Blanco’s newest mural at Ed White Elementary School in Sharpstown tells the story of refugees and immigrants, and reflects the difficulty of uprooting family. The story is told on two walls: the first wall represents the time before the move, and the second represents the future.
“I can relate to [this mural] a little bit because ... we had our whole family in Mexico … and then all of a sudden you're in a new city now. You don't know the language, you don't have any friends, [and] you have to pretty much start over and trust that your parents did the right thing.” Blanco said, adding that she thinks her parents made the right decision. “We've thrived because of the opportunities that we have had... and now we’re good. We're in a better place.”
One of Taboada's paintings.
For Taboada, she said her art is a way to start conversations about issues in her community.
“In our community and our traditions, [there’s the idea that if] you’re a woman, you have to be quiet, ‘más callada, te ves más bonita’ - you look prettier if you're quiet,” Taboada said. “I've always been a free spirit, [and] I have family members who think that's too much sometimes. [But] we should be able to express ourselves. So a lot of my work is about sadness, of losing family, of trying to be able to speak for younger kids and traumas that they don't let you speak about."
Arzú's artwork on a basketball court.
As for Arzú, he said identity is beginning to play more of a role in his art as he learns more about his heritage. Arzú said it was only five years ago that he learned his great-grandparents didn’t speak Spanish. After a trip to Honduras, his uncle told him that his family learned Spanish in school.
Arzú reflected on the history of the Garifuna people – in the early 17th century, Spanish ships carrying enslaved West Africans wrecked off the coast of the Caribbean island of St. Vincent. There, the enslaved Africans sought refuge and intermarried with the indigenous Arawak and Carib people, becoming the Garifuna people.
A century later in 1796, the British forcibly exiled around 5,000 Garifuna to the Honduran island of Roatan. Only half survived the journey. Arzú said the Garifuna diaspora reached Honduras, Belize, Guatemala, and Nicaragua, and stretched in the 1980s to places like New York, Houston, and New Orleans.
“What I do love about my culture is even after all of these exiles and displacements, all the language and culture is still maintained,” Arzú said. “You hear about the natives of America and see a lot of cultural identity being lost. I think it's special that there are cultures that try to preserve those things and celebrate where you come from."
Reflecting on Hispanic Heritage
Each artist spoke about different relationships to their Hispanic heritage, as well as what the word “Hispanic” means to them.
Ramos said her friends from Mexico tell her that after leaving Mexico, she became more Mexican.

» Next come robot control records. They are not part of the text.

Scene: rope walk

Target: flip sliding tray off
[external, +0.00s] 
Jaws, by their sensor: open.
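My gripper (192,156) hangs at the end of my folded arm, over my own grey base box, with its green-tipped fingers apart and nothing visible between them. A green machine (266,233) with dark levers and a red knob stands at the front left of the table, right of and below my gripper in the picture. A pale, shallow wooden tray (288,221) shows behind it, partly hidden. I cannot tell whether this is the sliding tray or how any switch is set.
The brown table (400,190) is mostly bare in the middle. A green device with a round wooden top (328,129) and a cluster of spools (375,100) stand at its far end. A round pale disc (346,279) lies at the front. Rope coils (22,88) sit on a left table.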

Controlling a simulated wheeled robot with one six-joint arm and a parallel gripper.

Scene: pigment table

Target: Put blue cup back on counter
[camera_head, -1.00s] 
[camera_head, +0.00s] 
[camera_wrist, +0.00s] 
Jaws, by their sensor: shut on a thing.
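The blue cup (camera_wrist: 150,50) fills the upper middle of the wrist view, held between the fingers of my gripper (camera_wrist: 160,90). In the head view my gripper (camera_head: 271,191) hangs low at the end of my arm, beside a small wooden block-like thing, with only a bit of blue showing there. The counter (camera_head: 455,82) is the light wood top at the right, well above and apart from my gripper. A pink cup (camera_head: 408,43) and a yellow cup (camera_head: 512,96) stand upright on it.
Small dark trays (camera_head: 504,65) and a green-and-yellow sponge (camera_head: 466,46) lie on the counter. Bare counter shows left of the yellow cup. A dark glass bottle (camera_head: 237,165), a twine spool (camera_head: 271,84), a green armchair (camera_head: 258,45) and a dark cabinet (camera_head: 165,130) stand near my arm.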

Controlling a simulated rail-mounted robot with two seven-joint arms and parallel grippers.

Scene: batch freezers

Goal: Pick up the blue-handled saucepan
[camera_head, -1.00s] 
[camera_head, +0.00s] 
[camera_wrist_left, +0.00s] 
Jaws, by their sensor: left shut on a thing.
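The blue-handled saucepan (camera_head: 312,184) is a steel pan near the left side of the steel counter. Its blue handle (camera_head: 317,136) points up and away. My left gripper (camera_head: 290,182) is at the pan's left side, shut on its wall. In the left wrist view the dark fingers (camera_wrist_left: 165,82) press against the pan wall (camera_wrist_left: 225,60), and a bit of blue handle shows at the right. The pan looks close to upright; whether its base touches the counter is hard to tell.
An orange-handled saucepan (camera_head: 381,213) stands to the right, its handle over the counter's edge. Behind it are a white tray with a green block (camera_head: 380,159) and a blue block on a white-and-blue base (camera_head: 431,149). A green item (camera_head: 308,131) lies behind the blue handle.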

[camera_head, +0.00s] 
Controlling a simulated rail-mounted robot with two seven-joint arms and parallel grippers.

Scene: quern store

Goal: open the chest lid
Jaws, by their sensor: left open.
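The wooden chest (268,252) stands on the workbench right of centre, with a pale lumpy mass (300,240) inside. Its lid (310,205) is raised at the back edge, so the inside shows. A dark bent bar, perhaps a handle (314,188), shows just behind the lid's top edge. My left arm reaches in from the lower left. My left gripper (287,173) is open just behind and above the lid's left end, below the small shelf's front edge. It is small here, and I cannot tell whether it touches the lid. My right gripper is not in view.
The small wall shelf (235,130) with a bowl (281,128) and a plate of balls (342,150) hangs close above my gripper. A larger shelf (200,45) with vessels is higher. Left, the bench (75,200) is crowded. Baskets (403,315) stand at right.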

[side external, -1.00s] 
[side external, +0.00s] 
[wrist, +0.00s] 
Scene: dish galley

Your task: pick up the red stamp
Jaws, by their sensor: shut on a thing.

“You don't know what it is to be away. You're prouder of it, it's more identifiable in you, and it makes you more unique. You miss it more, you value it more, and you want to make it more evident,” Ramos said. “[I love all of it] - the happiness … the ability we have to take everything with lightness and with a sense of humor, the culture, and the network we create - we're very united in helping each other … I don't think that there's anything that has made me who I am more than that.”
Ocando said he loves the connection and warmth of people in Venezuela, and that his Venezuelan heritage has allowed him to have a “more global vision” throughout his life.
"In Venezuela, we have our Hispanic heritage from Spain. But at the same time, we're very involved with the American culture because of the oil companies that came in the in the 40s and 50s to Venezuela,” Ocando said. “[Maracaibo] was not as diverse as [Houston] of course, but it was a very diverse city. [Being Venezuelan] has allowed me to have a broader picture of what life can be.”
Isakson touted her strong Argentinian accent, and said it is the first topic of conversation with others due to its uniqueness.
“The language, the accent, the way we eat, the way we move, the way we relate, the way we gather — there are always people at my house, and I love that. I grew up like that,” Isakson said. “So you don't have to call me to come to my house - you just come, and there's always food … And when things are not that good and we have problems, we’re together too."
Taboada said that growing up identifying as Mexican or Mexican American, she hadn't heard and didn’t understand the phrase “Hispanic Heritage.”
"What does that really mean? That we speak Spanish? That we go to church, and we [practice Catholicism?]" Taboada said. “‘Hispanic to me is just a little box you check, like we have Spanish blood in us - that's it.”
She said she tries to bring awareness to the issues in the Hispanic community that she said aren’t talked about during Hispanic Heritage Month.
"It’s not just about colors and God - it's about healing. I feel they like to sugarcoat our culture,” Taboada said. “I love my culture - it's the best thing ever in my life. But at the same time, I feel like we need to talk more about those issues that affect everyday kids in Mexico and here in the United States, because mental abuse, sexual abuse, physical abuse - it happens everywhere. And our culture just doesn't like to speak about it. And I feel like we need to speak about it more [for] the next generation.”
Arzú's mural on the side of a building.
Arzú said he’s proud of all parts of his Garifuna heritage, and that he only receives reactions about being Black and Latino in the United States.
“If I'm in Honduras, even if I'm the only Black person, I don't feel weird. But in the United States, if I go anywhere and I'm the only Black person, you can feel a little bit weird. But I think it is a cultural construct made in America for the most part, and other countries adopt that through media,” Arzú said.
To Arzú, the “Hispanic” categorization reminds him of his Arawak heritage, which he said was used in colonial reports to refer to a group of people who spoke a similar language.
“I think that it is becoming a continuous battle with us in America - how do we unite when there's all these things trying to divide us?” Arzú said. “I don't think that that is a Hispanic thing. It's an everybody thing where we need to be a lot more accepting of who we are and other people and learn from those cultures and actually interact with the cultures."